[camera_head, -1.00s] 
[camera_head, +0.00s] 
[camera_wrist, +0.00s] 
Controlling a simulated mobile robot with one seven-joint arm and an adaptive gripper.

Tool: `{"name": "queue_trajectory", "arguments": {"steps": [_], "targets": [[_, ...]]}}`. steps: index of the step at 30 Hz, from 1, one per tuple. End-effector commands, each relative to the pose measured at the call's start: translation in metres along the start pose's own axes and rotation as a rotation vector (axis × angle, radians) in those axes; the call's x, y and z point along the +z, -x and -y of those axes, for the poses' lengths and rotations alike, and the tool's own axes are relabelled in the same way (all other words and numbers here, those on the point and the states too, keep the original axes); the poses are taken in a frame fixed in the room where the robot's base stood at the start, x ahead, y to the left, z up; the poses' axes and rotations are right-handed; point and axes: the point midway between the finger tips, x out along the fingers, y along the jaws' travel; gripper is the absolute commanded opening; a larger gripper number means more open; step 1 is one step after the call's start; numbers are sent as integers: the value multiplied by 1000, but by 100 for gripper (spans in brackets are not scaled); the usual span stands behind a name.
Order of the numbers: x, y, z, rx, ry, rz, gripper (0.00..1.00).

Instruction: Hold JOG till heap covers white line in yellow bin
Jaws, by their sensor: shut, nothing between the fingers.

* * * * * * * * *

Return a word-for-word copy of the lines from the beginning of the listing to the line holding "Controlling a simulated", both kept.

[camera_head, -1.00s] 
[camera_head, +0.00s] 
[camera_wrist, +0.00s] 
Controlling a simulated mobile robot with one seven-joint arm and an adaptive gripper.

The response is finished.